Si sabemos que el ciudadano es el nuevo gran medio de comunicación, el nuevo líder de opinión y la nueva fuente de información, es fácil llegar a la conclusión que debemos incorporar el poder de las personas que forman parte de las organizaciones como punta de lanza de la comunicación corporativa. Nuestros equipos humanos deben ser los nuevos transmisores de la cultura de la empresa, de sus valores, de su compromiso social. Debemos integrar al personal en las políticas oficiales de comunicación, pero para ello deberemos modificar totalmente las políticas de comunicación interna. El empleado, la persona, debe dejar de ser un simple destinatario de información corporativa para ser partícipe de la elaboración y de la emisión de contenidos; debe creérselos, debe formar parte de ellos y, en consecuencia, deber ser parte activa de la cultura corporativa de la organización.

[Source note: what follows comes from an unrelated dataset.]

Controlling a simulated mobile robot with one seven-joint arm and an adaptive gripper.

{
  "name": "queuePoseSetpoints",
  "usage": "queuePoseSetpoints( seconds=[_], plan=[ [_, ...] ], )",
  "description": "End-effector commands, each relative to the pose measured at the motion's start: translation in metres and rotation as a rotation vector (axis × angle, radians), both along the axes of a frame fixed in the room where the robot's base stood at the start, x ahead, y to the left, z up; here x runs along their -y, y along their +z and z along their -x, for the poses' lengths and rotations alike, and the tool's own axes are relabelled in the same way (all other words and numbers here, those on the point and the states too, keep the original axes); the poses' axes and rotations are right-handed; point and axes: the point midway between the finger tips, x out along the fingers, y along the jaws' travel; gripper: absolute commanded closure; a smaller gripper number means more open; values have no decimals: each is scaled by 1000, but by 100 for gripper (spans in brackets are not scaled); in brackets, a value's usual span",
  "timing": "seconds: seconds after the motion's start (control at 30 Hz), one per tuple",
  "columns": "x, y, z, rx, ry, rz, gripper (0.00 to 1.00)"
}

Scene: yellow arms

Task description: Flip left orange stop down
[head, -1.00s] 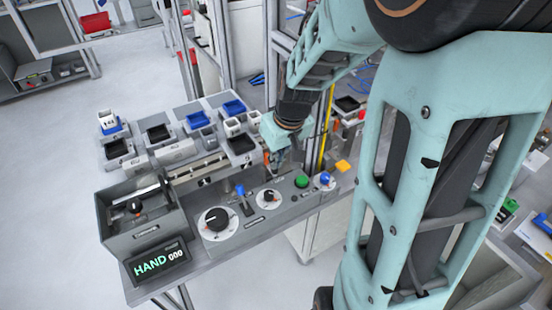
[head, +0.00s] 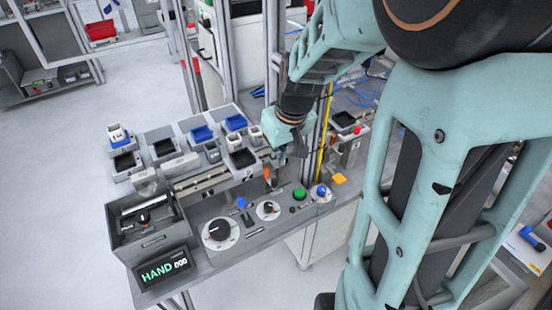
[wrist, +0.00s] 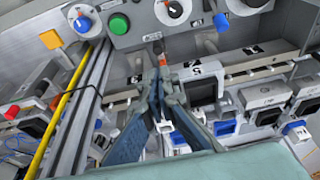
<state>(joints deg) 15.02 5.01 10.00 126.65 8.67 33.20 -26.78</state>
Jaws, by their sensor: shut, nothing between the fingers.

La comunicación interna se ha limitado a creer que un trabajador informado es un trabajador feliz y productivo. La nueva comunicación interna debe generar cultura participativa, compromiso, implicación. Pero además debemos ser capaces como empresas de generar contenidos de valor añadido, que interesen, que aporten algo, que sean ciertos y transparentes. No hace falta que demos recetas de cocina si somos un banco. Quizás deberíamos explicar primero cómo gestionar adecuadamente una hipoteca y los riesgos que conlleva.

Nos podemos quedar en la superficie y dejar que el tsunami de las nuevas formas de consumo informativo, los perfiles falsos, las noticias falsas y la información en tiempo cero se lleven por delante a nuestra organización. O bien podemos empezar a introducirnos activamente en ese nuevo mundo con nuevas reglas de juego y donde el acento deja de estar en el logo o la marca para ponerlo en la persona, en lo que piensa y en lo que siente. Y si no somos capaces de convencer a nuestros propios equipos mejor que dejarlo en manos de la suerte, de esa lotería que implica que cualquiera puede más que nosotros.